Public bug reported:

The 'mixed' CPU policy allows us to use both shared and dedicated CPUs
(VCPU and PCPU) in the same instance. The expectation is that the both
sets of CPUs will use host cores from the same NUMA node(s). The current
code does appear to be doing this, at least for single NUMA nodes,
however, it does not account for NUMA nodes without any shared CPUs.

# Steps to reproduce

Configure a dual NUMA node host so that all cores from one node are
assigned to '[compute] cpu_shared_set', while all the cores from the
other node are assigned to '[compute] cpu_dedicated_set'. For example,
on a host where cores 0-5 are on node 0, while cores 6-11 are on node 1:

  [compute]
  cpu_shared_set = 0-5
  cpu_dedicated_set = 6-11

 Now attempt to boot a guest using the mixed policy, e.g.

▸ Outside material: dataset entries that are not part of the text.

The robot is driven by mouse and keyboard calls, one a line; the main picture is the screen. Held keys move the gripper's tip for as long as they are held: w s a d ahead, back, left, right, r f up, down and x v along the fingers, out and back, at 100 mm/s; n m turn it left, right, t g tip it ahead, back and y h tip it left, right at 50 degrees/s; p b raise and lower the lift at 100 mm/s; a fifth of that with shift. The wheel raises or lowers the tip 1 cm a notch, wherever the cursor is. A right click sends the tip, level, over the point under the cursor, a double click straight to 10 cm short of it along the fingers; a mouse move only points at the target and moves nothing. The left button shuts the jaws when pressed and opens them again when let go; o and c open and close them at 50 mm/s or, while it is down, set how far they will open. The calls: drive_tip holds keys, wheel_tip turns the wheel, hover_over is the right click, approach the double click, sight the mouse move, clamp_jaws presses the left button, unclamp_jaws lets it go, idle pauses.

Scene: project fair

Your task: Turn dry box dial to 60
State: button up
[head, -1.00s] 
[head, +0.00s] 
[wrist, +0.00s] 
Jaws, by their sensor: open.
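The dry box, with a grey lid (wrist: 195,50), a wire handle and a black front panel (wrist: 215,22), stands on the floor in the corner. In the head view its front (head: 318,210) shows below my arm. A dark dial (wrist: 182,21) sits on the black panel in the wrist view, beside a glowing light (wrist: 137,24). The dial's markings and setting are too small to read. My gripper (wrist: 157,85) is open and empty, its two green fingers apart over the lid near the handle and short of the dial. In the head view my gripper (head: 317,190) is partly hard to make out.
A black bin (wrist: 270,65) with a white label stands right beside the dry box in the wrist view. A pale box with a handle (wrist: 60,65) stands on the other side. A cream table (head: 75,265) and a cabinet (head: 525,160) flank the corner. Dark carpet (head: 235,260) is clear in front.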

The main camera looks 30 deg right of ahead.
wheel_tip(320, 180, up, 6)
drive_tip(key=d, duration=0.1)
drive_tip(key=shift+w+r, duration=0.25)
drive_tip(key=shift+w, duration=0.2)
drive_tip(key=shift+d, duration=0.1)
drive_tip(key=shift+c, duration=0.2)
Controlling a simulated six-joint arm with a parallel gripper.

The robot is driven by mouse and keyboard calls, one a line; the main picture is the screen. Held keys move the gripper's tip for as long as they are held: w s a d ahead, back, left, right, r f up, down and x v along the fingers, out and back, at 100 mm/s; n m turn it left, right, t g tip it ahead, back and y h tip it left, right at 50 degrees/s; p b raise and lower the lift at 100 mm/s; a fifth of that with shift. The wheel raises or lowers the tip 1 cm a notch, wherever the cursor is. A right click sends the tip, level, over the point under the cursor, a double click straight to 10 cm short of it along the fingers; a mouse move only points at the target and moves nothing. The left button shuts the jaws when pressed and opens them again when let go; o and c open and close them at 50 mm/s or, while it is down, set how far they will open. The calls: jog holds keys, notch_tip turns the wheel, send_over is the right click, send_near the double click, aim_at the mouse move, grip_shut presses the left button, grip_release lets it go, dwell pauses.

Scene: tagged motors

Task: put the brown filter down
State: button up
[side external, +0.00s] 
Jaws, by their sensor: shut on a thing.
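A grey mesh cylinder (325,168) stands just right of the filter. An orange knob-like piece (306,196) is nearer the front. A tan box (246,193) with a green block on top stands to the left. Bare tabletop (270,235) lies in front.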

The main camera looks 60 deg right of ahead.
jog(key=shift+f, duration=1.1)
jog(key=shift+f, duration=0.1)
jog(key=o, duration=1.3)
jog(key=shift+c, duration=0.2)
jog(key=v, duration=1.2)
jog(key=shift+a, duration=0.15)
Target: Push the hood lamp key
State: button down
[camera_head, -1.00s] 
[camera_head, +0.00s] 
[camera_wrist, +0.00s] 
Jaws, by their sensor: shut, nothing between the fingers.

  $ openstack flavor create --vcpu 4 --ram 512 --disk 1 \
      --property 'hw:cpu_policy=mixed' --property 'hw:cpu_dedicated_mask=^0' \
      test.mixed
  $ openstack server create --os-compute-api-version=2.latest \
      --flavor test.mixed --image cirros-0.5.1-x86_64-disk --nic none --wait \
      test-server

# Expected result

The instance should fail to schedule as the 'NUMATopologyFilter' should
reject the host.

# Actual result

The instance is scheduled but fails to boot since the following invalid
XML snippet is generated:

  <cputune>
    <shares>4096</shares>
    <emulatorpin cpuset="0-1,4"/>
    <vcpupin vcpu="0" cpuset=""/>  # <--- here
    <vcpupin vcpu="1" cpuset="0"/>
    <vcpupin vcpu="2" cpuset="1"/>
    <vcpupin vcpu="3" cpuset="4"/>
  </cputune>

This results in the following traceback in the nova-compute logs.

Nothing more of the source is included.